Breakdown of a marathon field — 57 percent men, 43 percent women (2013).


Gear Box

No one shoe is best for all runners serving up a menu of foot sizes and strides. Sturdy, lean and cushioned, the Adidas Supernova Sequence Boost 7 ($130) has a giving rubber outsole for gripping New Hampshire’s myriad road conditions. Classic and lightweight, Patagonia Strider 7-inch Shorts ($49) offer comfort and breathability plus a pocket for a key. Mountain Hardwear’s affordable Wicked Lite Short Sleeve T ($35) keeps you cool and is quick-drying.


Jim Johnson of Madison

Expert Advice with Jim Johnson

Madison’s Jim Johnson runs. The 30-something software engineer competes as a trail runner, snowshoe racer, marathoner and more. A member of the Central Mass Striders and White Mountain Milers, he’s run several marathons including Boston.

Let’s say I’m a recreational runner competing in 5K events and now have my sights set on a marathon. How do I get started training? There is no magic answer for the amount of miles you need to run to be able to finish a marathon versus a 5K, but the best answer I can give you is definitely more. Everyone is different and responds differently to various levels of training. Some people can finish a marathon with 40 miles per week, no problem, and other people run 80-plus miles per week when training for a marathon. 

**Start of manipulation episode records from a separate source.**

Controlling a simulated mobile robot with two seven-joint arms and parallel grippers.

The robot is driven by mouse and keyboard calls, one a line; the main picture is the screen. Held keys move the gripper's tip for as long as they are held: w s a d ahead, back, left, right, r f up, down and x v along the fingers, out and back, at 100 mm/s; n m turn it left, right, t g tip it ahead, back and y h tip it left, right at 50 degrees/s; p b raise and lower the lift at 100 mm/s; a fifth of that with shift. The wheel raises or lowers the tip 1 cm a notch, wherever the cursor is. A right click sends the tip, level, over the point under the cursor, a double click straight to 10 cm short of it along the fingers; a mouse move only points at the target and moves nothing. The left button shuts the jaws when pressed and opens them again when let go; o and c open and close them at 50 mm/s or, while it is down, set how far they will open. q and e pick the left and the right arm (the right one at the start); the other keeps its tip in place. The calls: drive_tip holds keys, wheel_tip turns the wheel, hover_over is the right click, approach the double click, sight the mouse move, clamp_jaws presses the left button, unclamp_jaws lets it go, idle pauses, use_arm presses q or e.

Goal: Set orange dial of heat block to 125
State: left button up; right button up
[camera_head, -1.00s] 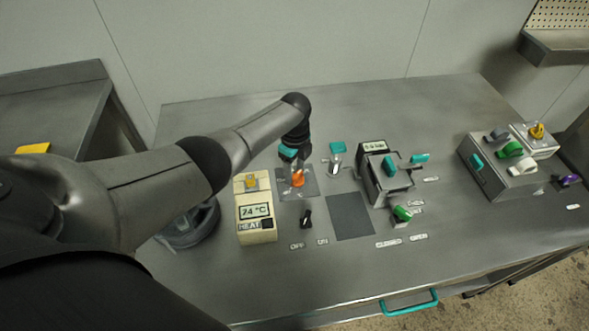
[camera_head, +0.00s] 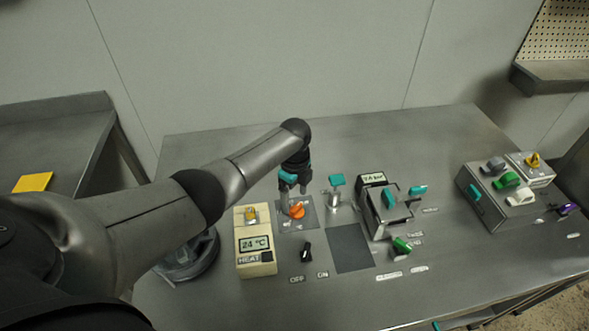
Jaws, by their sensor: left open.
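The orange dial (camera_head: 297,211) sits on a dark square plate (camera_head: 284,224) on the steel bench, just right of the cream heat block (camera_head: 256,262). The block's display (camera_head: 255,243) reads 24 °C, with a HEAT label below it and a yellow knob (camera_head: 250,215) on top. My left gripper (camera_head: 291,206) points down at the orange dial, open, with its fingers at or just above it. I cannot tell whether they touch it. The dial's scale marks are too small to read. My right gripper is not in view.
A black switch (camera_head: 306,252) labelled OFF and ON stands in front of the dial. A teal-topped valve (camera_head: 336,182) and a box with a pressure display (camera_head: 373,179) stand to the right. A green-handled valve (camera_head: 402,244) is nearer. A bare dark square (camera_head: 350,249) lies between them.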

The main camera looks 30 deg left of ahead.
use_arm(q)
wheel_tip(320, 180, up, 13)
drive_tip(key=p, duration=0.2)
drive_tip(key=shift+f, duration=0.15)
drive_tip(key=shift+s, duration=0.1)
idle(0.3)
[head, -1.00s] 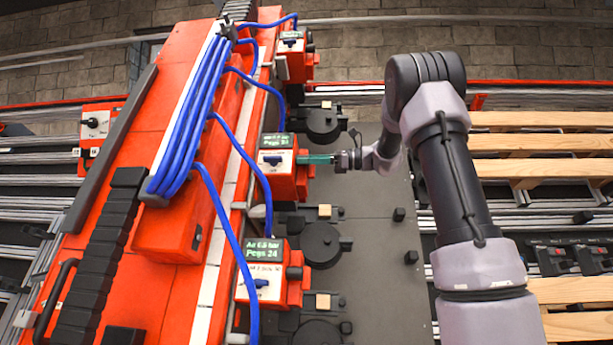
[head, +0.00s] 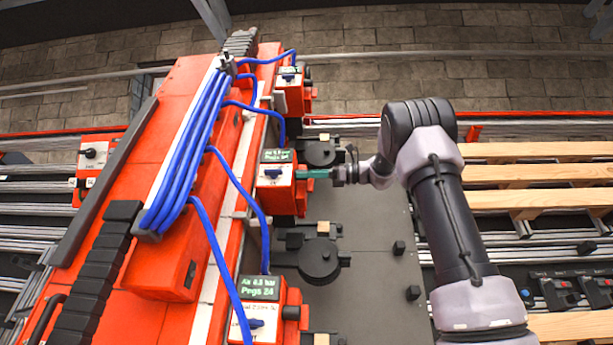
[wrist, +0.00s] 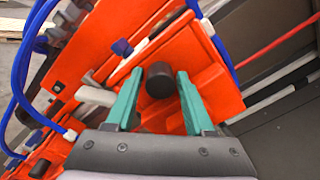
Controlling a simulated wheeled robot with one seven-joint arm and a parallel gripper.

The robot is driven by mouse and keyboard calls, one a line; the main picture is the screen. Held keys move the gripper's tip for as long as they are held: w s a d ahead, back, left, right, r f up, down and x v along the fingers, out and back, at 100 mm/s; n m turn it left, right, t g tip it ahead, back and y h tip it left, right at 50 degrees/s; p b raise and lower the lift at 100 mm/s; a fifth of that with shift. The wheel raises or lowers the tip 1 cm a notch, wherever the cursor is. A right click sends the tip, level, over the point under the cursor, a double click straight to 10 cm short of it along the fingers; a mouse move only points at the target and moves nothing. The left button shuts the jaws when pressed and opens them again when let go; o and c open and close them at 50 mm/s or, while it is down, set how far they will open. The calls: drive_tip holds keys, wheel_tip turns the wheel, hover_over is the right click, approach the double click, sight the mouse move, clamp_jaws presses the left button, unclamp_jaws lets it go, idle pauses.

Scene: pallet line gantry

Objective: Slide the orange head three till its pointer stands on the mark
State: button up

Do I have to run 26 miles during training? Definitely not. Few people actually run that many miles when training for a marathon. Elite marathoners I have run with, along with various teammates and other runners I know, typically run 20 miles for their long run, give or take. That’s a good magic number. If you can get to 20, then you should be able to survive that last 10K in the race.

Should I do this by myself or do it with friends, a club or training group? I definitely feel that running with other people who are training for the same race or have the same or similar goals is a huge help. If you can find a partner or a local training group or club that you can meet up with for your workouts or runs, it will be much easier for you to get through the additional training that is required for a marathon over the other traditional distances. In a group you can work together, push each other and keep each other honest.

How do you make the time to train? The last couple years for me have been a challenge, I will admit. I have two young kids at home now so I have to make time whenever I can.  Sometimes in the morning, sometimes late in the day after work, sometimes at lunch. The important thing is to try to schedule your days and make sure you can find time. Sometimes that may mean going out later than you normally would or getting up earlier than you normally would. If you can’t find an hour at least, in your day to exercise or train, you are too busy!

What kind of knee pain and cramps can I expect? That is entirely dependent on the person, but you should come to the realization that extending the amount of time you are running and pushing yourself, out to 20-plus miles, is usually going to come with some discomfort and pain in the race. Typically, a very common occurrence may be cramping in your hamstrings and calf muscles, deep into the race. I find that obviously being well-hydrated before the race and drinking water during the marathon, definitely helps prevent or prolong any cramping. Taking any type of salt tabs or electrolytes will also help keep the cramping at bay.

Should I run during inclement weather or if I’m feeling a cold or something? If you are run down or sick, it may be in your best interest to rest, hydrate and recover before pushing your body. Listen to your body and make sure you are well enough to get out the door. If it doesn’t endanger your safety, the weather shouldn’t be a factor. 

What’s the wall people talk about during a race? The wall — which I’ve hit many times in various distances — is that point in the race where your pace significantly slows, things start to hurt, cramping may begin to happen in tired muscles and you may really start to feel your energy level drop all of the sudden. It’s essentially the point in the race, where your body starts to really hate you and it starts giving you some subtle hints that you should stop soon.